Vous êtes juge des enfants depuis plus de 25 ans. En quoi vos conditions d’exercice ont-elles évolué ?

Lorsque j’ai pris mes fonctions en 1985, les juges des enfants étaient souvent sur le terrain. Puis la loi du 6 janvier 1986 réformant l’assistance éducative a imposé que toute mesure de placement ou d’AEMO [action éducative en milieu ouvert] soit revue au moins tous les deux ans. Auparavant, elle ne l’était qu’en cas de demande des parents ou d’incident grave. Nous avons dû revoir un grand nombre de dossiers qui n’avaient jamais été réexaminés.
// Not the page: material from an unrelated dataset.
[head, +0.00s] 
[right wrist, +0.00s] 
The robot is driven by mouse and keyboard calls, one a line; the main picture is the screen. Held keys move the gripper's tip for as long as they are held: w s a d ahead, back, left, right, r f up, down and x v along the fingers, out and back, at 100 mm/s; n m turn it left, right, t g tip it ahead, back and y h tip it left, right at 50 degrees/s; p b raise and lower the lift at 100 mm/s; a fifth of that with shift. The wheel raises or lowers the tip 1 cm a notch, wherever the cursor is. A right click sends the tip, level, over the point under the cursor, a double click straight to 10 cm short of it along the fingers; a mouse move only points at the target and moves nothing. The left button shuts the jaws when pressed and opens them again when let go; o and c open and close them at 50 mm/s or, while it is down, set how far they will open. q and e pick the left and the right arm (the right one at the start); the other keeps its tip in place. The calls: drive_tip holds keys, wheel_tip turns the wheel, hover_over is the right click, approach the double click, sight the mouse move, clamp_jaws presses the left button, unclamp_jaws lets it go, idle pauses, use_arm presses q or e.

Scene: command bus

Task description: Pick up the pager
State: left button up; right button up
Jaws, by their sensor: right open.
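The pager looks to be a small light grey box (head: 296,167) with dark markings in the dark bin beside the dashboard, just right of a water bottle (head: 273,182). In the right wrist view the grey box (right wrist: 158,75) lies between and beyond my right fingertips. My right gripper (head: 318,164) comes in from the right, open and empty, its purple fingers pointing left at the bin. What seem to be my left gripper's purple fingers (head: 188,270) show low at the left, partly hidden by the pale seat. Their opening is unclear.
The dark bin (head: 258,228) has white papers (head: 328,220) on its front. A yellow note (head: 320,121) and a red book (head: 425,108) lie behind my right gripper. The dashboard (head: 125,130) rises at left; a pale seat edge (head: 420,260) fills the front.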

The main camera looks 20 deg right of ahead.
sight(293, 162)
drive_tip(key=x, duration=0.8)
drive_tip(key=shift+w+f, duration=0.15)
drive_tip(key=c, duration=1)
Cela a multiplié par trois ou quatre notre activité juridictionnelle. Et comme il n’y a pas eu de création de postes, il nous a fallu tenir audience sur audience. Aujourd’hui encore, il nous est très difficile de dégager du temps pour des réunions à l’extérieur. De façon concomitante, les juges des enfants sont devenus bien plus soucieux des règles de procédure, notamment du principe du débat contradictoire. Avant, les pionniers dans la fonction étaient surtout préoccupés de l’articulation entre la justice et les sciences humaines et sociales. Mais nous sommes revenus à des postures d’arbitrage plus traditionnelles. Une autre évolution concerne la montée en puissance des parquets. Depuis les années 1990, ils sont dans une position de jugement. Là où, avant, seuls les juges des enfants étaient saisis, presque la moitié du contentieux est aujourd’hui traitée par le parquet en alternative aux poursuites.

Les problématiques des jeunes ont-elles aussi beaucoup changé ?

La comparaison n’est pas simple. J’ai débuté à Lyon, qui est une ville riche avec une forte tradition sociale, et j’exerce aujourd’hui à Roubaix, une cité en grande difficulté économique et sociale. Le contexte est donc totalement différent. A Roubaix, les conditions de précarité sont souvent extrêmes. Je reçois en moyenne entre cinq et sept familles par jour, et au moins l’une d’elles est orpheline de père ou de mère. De même, lorsque je suis arrivée dans le Nord, j’ai eu à traiter beaucoup de dossiers concernant des abus sexuels. Mais de là à dire qu’il s’agit d’une particularité régionale… Surtout que, depuis les années 1980, un important travail de sensibilisation des professionnels de l’enfance a été réalisé partout en France sur les maltraitances physiques et sexuelles. Enfin, depuis trois ou quatre ans, je constate une explosion des situations de danger liées à l’intensité des conflits lors de séparations conjugales. Cela touche tous les milieux, avec des enfants qui font l’objet de conflits extrêmement durs.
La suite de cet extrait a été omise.